[BEGIN RECORD LIST]

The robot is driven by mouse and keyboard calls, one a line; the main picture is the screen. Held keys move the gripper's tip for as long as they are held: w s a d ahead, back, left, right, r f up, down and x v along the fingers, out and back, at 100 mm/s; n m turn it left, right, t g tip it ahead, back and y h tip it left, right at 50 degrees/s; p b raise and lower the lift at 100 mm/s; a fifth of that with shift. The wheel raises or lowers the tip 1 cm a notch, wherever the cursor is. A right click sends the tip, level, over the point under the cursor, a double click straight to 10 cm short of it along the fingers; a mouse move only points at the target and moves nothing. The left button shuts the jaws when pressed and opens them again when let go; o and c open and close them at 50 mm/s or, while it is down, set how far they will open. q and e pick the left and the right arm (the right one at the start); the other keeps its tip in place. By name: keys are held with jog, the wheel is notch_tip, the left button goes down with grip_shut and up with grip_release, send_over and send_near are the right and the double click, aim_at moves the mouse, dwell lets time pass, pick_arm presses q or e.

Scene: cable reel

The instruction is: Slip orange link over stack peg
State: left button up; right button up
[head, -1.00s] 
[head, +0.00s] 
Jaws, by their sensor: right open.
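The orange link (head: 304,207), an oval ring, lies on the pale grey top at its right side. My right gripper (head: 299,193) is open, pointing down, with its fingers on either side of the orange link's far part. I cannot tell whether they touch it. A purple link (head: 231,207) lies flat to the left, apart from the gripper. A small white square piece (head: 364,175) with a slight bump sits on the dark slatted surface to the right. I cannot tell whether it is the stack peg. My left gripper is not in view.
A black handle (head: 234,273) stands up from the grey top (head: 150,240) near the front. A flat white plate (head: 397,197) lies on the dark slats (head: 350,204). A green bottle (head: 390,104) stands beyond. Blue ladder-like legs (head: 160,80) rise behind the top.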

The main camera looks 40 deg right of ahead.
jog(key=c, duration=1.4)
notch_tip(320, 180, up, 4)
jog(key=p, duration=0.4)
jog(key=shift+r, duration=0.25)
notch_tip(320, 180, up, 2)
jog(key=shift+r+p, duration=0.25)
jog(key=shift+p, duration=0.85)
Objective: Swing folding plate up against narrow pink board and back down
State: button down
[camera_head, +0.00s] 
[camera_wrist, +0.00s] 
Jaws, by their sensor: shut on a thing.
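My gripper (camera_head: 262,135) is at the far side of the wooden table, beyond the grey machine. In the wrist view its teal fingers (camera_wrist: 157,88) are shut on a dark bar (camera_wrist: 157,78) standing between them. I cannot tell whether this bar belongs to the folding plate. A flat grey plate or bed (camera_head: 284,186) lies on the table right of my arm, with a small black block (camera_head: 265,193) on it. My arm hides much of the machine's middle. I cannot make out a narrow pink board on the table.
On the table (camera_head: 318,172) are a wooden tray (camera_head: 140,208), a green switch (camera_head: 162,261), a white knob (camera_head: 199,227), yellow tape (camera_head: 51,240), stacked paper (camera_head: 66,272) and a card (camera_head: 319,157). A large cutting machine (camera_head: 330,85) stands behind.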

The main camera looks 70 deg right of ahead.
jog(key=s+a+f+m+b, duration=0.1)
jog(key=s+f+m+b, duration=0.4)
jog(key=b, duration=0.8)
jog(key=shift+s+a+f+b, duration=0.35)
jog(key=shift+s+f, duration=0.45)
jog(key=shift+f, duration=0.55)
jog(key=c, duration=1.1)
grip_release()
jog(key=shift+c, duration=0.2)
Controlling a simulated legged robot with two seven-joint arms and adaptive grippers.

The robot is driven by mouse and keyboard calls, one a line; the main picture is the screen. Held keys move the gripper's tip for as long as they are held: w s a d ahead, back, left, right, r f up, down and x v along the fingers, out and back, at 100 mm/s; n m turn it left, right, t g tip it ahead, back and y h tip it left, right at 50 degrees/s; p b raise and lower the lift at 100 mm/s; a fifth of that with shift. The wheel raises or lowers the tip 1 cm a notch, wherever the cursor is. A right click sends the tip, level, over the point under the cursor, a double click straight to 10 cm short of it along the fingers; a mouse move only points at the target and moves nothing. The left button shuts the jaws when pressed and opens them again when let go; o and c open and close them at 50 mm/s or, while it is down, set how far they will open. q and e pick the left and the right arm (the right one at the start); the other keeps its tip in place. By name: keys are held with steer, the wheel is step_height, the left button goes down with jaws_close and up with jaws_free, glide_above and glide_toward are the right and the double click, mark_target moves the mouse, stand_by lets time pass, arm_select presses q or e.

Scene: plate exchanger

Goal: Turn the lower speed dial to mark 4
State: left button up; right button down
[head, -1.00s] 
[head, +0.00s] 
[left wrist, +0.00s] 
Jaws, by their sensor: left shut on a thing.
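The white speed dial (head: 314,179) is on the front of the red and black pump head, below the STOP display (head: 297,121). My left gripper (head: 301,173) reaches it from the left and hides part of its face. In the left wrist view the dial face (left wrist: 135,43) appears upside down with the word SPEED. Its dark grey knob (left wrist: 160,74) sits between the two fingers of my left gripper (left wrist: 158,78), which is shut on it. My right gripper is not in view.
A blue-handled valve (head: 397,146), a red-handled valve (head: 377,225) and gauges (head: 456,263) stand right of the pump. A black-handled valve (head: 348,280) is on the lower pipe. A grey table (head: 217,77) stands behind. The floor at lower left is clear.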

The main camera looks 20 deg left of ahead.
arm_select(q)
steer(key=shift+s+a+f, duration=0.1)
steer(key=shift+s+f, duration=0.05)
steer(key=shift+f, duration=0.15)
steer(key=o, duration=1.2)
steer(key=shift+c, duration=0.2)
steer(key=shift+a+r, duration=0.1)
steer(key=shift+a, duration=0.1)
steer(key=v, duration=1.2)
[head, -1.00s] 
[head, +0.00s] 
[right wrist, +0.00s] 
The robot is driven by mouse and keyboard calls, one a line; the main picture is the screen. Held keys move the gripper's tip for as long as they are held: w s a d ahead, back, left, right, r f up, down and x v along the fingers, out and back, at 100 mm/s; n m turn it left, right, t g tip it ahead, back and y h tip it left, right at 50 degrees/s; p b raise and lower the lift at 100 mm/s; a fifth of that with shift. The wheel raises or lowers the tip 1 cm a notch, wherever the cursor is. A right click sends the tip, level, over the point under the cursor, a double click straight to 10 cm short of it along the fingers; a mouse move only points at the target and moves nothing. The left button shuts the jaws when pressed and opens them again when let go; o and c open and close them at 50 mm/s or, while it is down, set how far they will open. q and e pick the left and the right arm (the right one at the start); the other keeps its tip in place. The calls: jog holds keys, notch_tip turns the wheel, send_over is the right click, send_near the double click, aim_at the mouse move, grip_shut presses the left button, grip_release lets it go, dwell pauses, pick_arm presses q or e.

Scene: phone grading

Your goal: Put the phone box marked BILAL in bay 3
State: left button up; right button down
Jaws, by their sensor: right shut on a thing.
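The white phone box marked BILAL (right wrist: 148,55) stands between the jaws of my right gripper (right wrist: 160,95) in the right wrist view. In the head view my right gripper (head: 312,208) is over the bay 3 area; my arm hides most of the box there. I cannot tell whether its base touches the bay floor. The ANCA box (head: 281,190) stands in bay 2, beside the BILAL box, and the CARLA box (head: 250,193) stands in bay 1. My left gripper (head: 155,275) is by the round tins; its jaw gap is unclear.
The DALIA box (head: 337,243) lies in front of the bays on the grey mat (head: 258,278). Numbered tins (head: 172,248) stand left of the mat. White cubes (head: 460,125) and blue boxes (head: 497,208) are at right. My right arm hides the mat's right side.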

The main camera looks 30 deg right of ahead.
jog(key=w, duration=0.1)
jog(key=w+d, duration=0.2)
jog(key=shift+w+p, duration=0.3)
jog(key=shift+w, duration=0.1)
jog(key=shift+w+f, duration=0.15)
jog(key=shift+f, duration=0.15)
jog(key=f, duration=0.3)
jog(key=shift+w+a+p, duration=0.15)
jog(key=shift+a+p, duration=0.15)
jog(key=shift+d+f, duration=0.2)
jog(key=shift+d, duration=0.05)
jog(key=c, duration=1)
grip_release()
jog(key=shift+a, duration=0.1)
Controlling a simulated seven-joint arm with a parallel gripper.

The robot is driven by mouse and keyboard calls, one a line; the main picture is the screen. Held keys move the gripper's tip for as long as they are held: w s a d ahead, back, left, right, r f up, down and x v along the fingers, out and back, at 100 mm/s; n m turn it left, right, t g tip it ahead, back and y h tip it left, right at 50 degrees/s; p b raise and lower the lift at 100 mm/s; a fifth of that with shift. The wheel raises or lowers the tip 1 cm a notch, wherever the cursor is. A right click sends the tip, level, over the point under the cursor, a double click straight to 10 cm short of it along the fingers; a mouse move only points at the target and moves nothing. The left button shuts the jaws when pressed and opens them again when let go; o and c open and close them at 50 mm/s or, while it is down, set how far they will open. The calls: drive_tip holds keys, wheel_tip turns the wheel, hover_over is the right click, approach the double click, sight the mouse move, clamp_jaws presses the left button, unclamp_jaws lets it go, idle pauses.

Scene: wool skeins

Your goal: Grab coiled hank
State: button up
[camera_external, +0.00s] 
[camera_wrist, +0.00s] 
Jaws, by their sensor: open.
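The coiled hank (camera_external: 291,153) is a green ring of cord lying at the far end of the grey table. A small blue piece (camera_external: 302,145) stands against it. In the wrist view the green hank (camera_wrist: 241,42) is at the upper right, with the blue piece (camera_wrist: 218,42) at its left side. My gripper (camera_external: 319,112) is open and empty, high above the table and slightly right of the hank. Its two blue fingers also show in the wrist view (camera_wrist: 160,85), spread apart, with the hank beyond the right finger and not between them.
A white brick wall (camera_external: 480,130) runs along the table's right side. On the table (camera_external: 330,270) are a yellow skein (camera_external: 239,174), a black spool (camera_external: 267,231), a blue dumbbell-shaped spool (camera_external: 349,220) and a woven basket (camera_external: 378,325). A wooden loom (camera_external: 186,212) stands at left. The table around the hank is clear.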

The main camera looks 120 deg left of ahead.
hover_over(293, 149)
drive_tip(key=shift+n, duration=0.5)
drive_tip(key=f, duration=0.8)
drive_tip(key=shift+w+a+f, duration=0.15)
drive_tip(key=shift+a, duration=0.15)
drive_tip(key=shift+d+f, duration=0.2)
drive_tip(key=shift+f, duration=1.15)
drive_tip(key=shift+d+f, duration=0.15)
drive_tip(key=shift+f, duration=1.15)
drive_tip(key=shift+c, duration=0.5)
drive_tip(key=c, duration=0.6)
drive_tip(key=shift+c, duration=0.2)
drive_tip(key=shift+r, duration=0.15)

[END RECORD LIST]

__TASK PROMPT__.
Write out only the lines that run from the line containing "Scene: plate exchanger" through the line containing "[left wrist, +0.00s]", both included, exactly as they appear above.

__RESULT OF THE TASK__.
Scene: plate exchanger

Goal: Turn the lower speed dial to mark 4
State: left button up; right button down
[head, -1.00s] 
[head, +0.00s] 
[left wrist, +0.00s] 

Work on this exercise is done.